Une partie peut ainsi, en des circonstances spéciales, demander, à l'avance, par un avis de requête, une extension de délai pour produire des affidavits qu'elle n'est pas en mesure de produire immédiatement. Toutefois, comme le souligne le juge Décary, la Cour devra alors se montrer particulièrement rigoureuse.

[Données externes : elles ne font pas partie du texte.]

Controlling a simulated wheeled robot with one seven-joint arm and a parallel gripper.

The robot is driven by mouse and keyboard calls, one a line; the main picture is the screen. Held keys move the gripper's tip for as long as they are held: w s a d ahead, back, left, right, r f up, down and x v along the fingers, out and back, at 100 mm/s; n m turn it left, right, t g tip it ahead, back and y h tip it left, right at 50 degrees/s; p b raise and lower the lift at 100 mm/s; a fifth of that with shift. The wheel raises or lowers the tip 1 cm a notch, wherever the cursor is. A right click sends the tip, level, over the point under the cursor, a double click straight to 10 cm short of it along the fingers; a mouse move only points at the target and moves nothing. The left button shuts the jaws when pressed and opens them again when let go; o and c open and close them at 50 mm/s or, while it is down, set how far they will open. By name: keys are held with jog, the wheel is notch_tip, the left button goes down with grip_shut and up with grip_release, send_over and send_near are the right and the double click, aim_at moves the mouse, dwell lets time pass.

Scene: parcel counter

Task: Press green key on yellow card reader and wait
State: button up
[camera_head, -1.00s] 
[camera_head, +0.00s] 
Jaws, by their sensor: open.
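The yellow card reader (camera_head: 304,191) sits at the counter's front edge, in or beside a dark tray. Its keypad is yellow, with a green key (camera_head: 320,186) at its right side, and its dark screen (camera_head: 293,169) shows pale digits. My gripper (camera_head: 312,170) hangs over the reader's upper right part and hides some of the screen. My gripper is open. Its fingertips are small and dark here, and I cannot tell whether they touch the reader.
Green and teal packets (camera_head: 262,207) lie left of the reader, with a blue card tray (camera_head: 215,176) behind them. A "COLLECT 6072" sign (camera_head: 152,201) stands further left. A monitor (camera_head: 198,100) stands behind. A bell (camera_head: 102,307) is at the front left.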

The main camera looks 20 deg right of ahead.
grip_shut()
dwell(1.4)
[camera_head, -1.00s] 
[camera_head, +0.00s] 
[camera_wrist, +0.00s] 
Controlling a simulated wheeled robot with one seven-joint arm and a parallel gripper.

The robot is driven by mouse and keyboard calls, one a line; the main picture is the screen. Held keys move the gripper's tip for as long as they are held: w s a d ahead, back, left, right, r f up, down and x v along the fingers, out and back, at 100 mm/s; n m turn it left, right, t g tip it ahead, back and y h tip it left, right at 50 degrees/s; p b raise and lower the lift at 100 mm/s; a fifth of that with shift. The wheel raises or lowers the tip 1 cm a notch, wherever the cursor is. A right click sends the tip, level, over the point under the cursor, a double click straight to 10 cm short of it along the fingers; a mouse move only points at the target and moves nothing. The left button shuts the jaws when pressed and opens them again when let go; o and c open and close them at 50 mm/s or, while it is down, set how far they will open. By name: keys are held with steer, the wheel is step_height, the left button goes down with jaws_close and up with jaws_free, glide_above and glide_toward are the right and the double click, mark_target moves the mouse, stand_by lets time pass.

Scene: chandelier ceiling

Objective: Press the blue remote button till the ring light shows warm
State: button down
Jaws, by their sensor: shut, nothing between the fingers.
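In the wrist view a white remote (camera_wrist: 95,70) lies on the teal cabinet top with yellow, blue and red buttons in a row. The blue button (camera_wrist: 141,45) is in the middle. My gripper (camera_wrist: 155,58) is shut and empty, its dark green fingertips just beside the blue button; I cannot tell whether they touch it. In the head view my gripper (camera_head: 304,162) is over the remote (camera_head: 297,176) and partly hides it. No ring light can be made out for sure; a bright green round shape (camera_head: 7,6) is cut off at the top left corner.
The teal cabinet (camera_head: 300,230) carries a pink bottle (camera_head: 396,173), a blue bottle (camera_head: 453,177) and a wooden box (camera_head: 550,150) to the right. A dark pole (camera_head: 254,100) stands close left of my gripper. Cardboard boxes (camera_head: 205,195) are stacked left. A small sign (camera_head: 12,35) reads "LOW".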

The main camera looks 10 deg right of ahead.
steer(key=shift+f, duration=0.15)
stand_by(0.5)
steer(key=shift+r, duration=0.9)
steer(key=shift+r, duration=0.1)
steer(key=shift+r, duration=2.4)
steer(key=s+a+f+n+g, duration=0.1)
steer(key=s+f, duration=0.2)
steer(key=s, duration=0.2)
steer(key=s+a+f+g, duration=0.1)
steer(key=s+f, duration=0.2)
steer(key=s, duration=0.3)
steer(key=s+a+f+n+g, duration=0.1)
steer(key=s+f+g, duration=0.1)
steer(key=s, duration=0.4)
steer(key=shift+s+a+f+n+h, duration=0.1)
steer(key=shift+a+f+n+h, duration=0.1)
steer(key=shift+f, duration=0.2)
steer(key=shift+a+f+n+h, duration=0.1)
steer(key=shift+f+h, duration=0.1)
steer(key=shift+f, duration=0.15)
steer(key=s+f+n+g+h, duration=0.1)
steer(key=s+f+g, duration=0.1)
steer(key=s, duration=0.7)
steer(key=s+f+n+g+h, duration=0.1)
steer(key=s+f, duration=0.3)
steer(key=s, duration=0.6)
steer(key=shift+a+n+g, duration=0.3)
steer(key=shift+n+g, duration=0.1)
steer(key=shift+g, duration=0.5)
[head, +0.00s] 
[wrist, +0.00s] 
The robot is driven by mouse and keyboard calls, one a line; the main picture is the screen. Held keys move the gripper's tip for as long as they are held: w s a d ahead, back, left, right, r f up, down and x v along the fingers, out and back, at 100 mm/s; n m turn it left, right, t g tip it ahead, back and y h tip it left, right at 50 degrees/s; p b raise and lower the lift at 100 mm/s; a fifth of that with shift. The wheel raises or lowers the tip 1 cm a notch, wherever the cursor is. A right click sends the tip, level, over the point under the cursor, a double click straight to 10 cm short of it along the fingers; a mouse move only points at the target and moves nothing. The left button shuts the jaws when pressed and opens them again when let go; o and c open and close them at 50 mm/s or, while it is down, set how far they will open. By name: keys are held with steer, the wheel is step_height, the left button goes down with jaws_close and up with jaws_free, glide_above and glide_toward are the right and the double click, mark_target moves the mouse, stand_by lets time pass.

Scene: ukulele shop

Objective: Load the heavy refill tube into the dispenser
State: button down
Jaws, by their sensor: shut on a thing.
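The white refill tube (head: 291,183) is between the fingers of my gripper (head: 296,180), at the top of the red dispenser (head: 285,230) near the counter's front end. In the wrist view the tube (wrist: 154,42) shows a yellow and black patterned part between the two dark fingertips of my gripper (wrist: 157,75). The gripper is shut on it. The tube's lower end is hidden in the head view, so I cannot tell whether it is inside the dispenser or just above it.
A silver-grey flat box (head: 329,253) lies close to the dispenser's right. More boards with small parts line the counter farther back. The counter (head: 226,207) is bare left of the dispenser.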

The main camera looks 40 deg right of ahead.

     Dans l'arrêt Munsingwear Inc., concluant quant au mérite des avis de requête , le juge Décary s'exprime en ces termes :

         "En l'espèce, Prouvost n'a démontré aucune circonstance exceptionnelle qui justifierait une dérogation à la règle générale, et j'estime que ses avis de requête étaient prématurés.                 
         Par surcroît, ces avis de requête, tels qu'ils ont été formulés, ne sont pas susceptibles d'être accueillis par la Cour, puisqu'ils ne recherchent qu'une extension de délai pour produire preuve complémentaire, sans autre précision quant à la nature de cette celle-ci. Quand bien même j'accepterais de compléter la conclusion recherchée dans l'avis de requête par les précisions que l'on trouve dans l'affidavit Carrière, la Cour serait en présence d'avis de requête qui demandent la permission de produire, entre autres, quatre affidavits. Il n'est pas question que la Cour émette un tel chèque en blanc."                 

     Les motifs du juge Décary, dans ce même arrêt, peuvent, à mon avis, être résumés comme suit :

(1)      La Règle 704(7) a pour but premier de permettre à une partie d'obtenir une autorisation de produire tardivement des affidavits, lesquels doivent être joints à l'avis de requête;
(2)      De façon générale, une partie ne peut, à l'avance, demander une extension de délai pour produire des affidavits qu'elle n'est pas en mesure de produire immédiatement;
(3)      La partie qui se trouve dans l'impossibilité de déposer des affidavits en temps utile doit informer la partie adverse du fait qu'elle présentera ultérieurement, c'est-à-dire lorsque les affidavits seront prêts, une demande en vue d'être autorisée à les produire tardivement;
(4)      Une partie peut, en des circonstances exceptionnelles, en vertu de la Règle 3(1)c), demander à la Cour, à l'avance, une extension de délai pour produire des affidavits qu'elle n'est pas en mesure de produire immédiatement;
(5)      Lorsqu'une partie, invoquant des circonstances exceptionnelles, demande à la Cour une extension de délai pour produire des affidavits qu'elle n'est pas en mesure de produire, la Cour se montrera particulièrement rigoureuse et ne fera droit à sa requête que si, la partie expose dans son avis de requête :
     a)      les raisons qui justifient le retard;
     b)      l'objet des affidavits qu'elle se propose de produire ainsi que l'usage qu'elle en fera;
     c)      si la partie se trouve dans l'impossibilité de fournir les informations afférentes à l'objet et à l'utilisation des affidavits, les raisons de cette incapacité.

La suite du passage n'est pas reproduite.